If you want to see some of the worst and the dimmest of the Internet, you should check some of the comments on La Velle's blog before Sunday's game. There was some major anger about Gardy's decision to give some of the regulars a day off despite the facts that...

*... the Orioles have lost 2.2 games for every victory.

*... the Twins were on the road, so nobody could say they paid Target Field prices and got a Fort Myers lineup.

*... Denard Span was sick.

*... it was really, really hot for the fourth straight game.

*... Joe Mauer looked during Saturday night's 0-for-5 to be hurting worse than the Twins are letting on. (That's an observation from watching him run to first as opposed to inside information, but the Twins have talked enough about Mauer being "banged up" that speculation about "how banged up" is fair game.)

*... this wasn't a game against tough Atlanta at Target Field, which caused a dust-up (to which I contributed) back when the Twins used a similar lineup at home a half-dozen Sundays ago.

If there was ever a time and place to give Mauer, Span and J.J. Hardy a day off, this was it.

If Gardy had done so and lost, I would be lamenting that the Twins should have been able to call up the New Britain nine and beat the Orioles.

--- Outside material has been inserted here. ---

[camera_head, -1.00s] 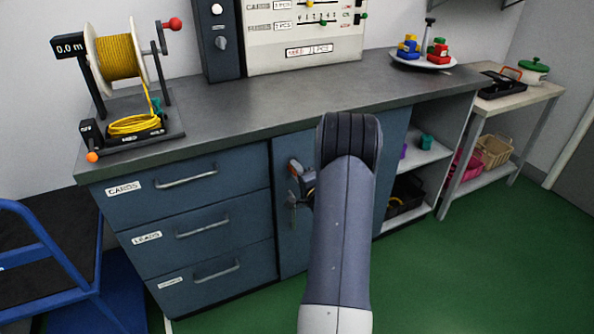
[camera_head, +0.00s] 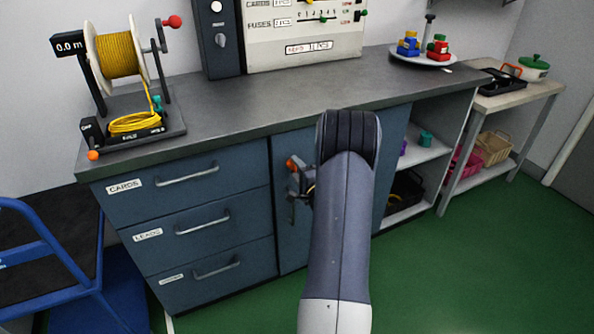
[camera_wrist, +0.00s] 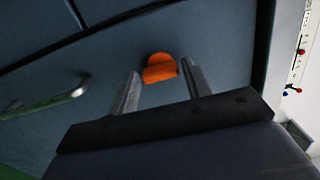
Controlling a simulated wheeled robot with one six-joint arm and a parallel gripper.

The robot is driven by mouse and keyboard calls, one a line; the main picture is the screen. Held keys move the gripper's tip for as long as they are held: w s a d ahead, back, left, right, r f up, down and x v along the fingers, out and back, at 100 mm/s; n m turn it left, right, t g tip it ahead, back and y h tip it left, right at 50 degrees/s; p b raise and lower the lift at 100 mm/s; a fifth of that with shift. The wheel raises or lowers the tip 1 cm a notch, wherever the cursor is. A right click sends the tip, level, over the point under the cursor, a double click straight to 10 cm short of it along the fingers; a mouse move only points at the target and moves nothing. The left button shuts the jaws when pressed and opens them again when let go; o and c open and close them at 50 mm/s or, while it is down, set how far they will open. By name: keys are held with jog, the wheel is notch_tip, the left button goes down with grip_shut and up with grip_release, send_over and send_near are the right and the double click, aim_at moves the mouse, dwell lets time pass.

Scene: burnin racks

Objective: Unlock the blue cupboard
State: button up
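The blue cupboard door (camera_head: 294,250) is closed, between the drawers and the open shelves. A small orange knob or key head (camera_wrist: 160,68) stands out from a blue front in the wrist view; in the head view it shows at the door's upper left (camera_head: 292,163). My gripper (camera_wrist: 161,70) is open, a finger on each side of the orange piece, with a gap visible at both sides. In the head view my arm hides much of the door, and the gripper shows only partly. A dark upright piece, perhaps the handle, shows just below the gripper. The lock itself cannot be made out.
Three labelled drawers (camera_head: 190,225) with bar handles are left of the door. The grey worktop (camera_head: 240,115) overhangs above and carries a yellow cable reel (camera_head: 118,57). Blue steps (camera_head: 50,260) stand at the left. The green floor (camera_head: 470,270) is clear at right.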

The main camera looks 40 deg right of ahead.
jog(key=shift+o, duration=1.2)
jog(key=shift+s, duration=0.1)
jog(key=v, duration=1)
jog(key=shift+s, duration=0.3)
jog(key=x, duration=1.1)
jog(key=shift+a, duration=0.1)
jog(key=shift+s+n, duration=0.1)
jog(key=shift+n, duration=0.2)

On Sunday, the 8-9-1-2 guys went 9-for-19 with two doubles (Nick Punto), a triple (Drew Butera) and a home run (Jason Repko). Alexi Casilla had three singles. Four guys hit home runs, including Jason Kubel's grand slam. Kevin Slowey was pretty strong, although shutting down the Orioles is hardly a test of recovery. Show me something against Tampa Bay next week, after shutting down the Mariners over the weekend in their next starts, and I'll feel better about Slowey and Scott Baker.

I will resist the temptation to say that Rochester's Anthony Swarzak faced a tougher lineup on Sunday when he got knocked out in the fourth inning by the Scranton-Wilkes Barre Yankees.

Here's the sum total of the weekend: Three fairly methodical victories. A fourth that evaporated when Gardy wanted to see what Anthony Slama would do in the middle of a close game, a worthy experiment with all the hype and with four innings for the bullpen to fill that night. Everyone got to swing the bat. Guys got some rest. Alexi Casilla looked like a passable replacement for Orlando Hudson at second, although I suspect Punto will get time there with Danny Valencia at third base. After another horrible outing -- I hope you were doing something else by the bottom of the ninth on Sunday -- Nick Blackburn has an appropriate ERA at 6.66.

Delmon continues being Delmon.

And the Twins are one game behind Chicago. Both teams have soft-serve weeks on their schedules with the Twins playing Kansas City and Seattle while the White Sox are home against the Mariners and Oakland. The Tigers have a tougher run -- at Tampa Bay and Boston.

I think it's scoreboard watching time. Twins face Greinke tonight and the White Sox face Felix Hernandez.

The season might not be what many fans thought it would be (or wanted it to be), but it's still awfully interesting.